For a number of very good reasons, it's never a good idea to fool with your EQ on the road. If you can, program a few different EQ presets into your receiver, so you can see what works best in your car without having to adjust settings while you're driving. Or cycle through your receiver's preset curves to see if one of them sounds particularly good at highway speed, then customize that setting in your driveway.
Tip #11: Add a sub and hear what you've been missing.
A good sub woofer will bring the bottom octave of your music back into proper balance, so you'll hear familiar tunes in a whole new light. A subwoofer will take a load off your full-range speakers too, since you'll be playing your tunes with the bass control set at "0" instead of "+5".

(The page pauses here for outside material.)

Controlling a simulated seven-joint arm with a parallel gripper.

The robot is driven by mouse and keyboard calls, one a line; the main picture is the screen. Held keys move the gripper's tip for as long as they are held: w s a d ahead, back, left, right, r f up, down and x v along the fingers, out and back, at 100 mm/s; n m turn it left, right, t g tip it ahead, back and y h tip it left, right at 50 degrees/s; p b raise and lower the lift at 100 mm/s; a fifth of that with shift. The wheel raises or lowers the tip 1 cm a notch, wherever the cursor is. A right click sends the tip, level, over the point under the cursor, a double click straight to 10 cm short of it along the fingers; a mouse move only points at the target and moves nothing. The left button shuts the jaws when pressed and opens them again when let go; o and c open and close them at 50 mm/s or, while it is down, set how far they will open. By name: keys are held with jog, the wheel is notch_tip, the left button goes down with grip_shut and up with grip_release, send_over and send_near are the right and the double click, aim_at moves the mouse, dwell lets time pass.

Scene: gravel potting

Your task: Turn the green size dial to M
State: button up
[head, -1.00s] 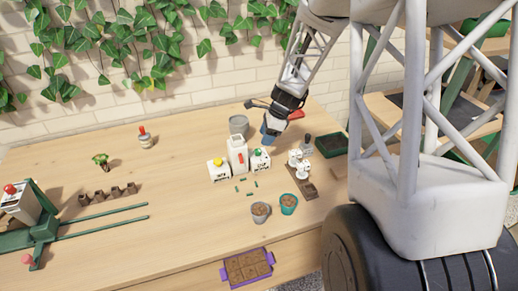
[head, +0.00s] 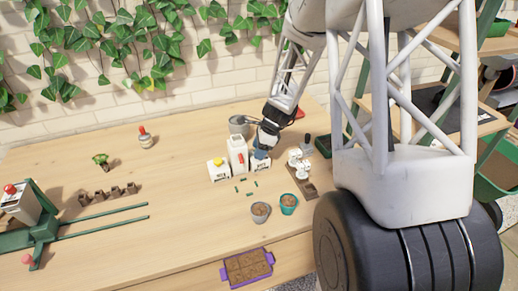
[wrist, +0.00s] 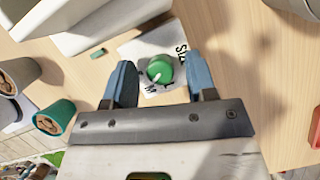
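The green size dial (wrist: 160,69) sits on a white box (head: 261,168), with black letters beside it. In the wrist view, part of the word SIZE and an M are readable. A pale pointer mark on the dial points down and left, roughly toward the M side; I cannot tell if it lines up exactly. My gripper (wrist: 161,76) is open, with one blue finger on each side of the dial and gaps between. In the head view my gripper (head: 262,150) is over the box and hides the dial.
A taller white dispenser (head: 238,153) with a red part stands just left of the box, with a yellow-knobbed box (head: 218,171) beyond. A grey pot (head: 260,211) and teal pot (head: 288,203) stand in front. White pieces on a brown holder (head: 301,170) are right.

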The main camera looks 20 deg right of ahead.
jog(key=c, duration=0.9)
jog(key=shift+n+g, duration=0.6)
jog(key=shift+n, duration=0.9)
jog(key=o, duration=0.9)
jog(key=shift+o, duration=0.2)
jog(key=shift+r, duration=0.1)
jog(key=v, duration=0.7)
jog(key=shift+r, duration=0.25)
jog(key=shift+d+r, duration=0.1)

Some people develop a negative opinion of subwoofers when they sit next to a thumping, vibrating car at a traffic light. But subs aren't just about the boom — you can adjust any subwoofer to fit your musical tastes and your vehicle. And once you drive with a subwoofer, you can never go back to living without one. Or two.
Tip #12: Use a capacitor if you're going to push your subs hard.
The people who designed your car probably didn't have subwoofers in mind when they built your vehicle. Big bass sucks up a lot of power, and most car electrical systems aren't equipped to deal with it. A capacitor acts as a buffer between your amps and your car's battery. You connect the cap inline on the power cable from your battery, as close to the amp location as possible. It stores up power from your battery, then releases it instantly to satisfy your amp's demand for the power needed to reproduce a big bass hit.
Have you ever noticed a big drop-off in performance after running your subs loud and hard for a minute or two? Or watched your headlights dim in time to the music while you're driving at night? A capacitor cures these problems by taking the brunt of those demand peaks away from your amp, so your amp sees a more consistent supply of power.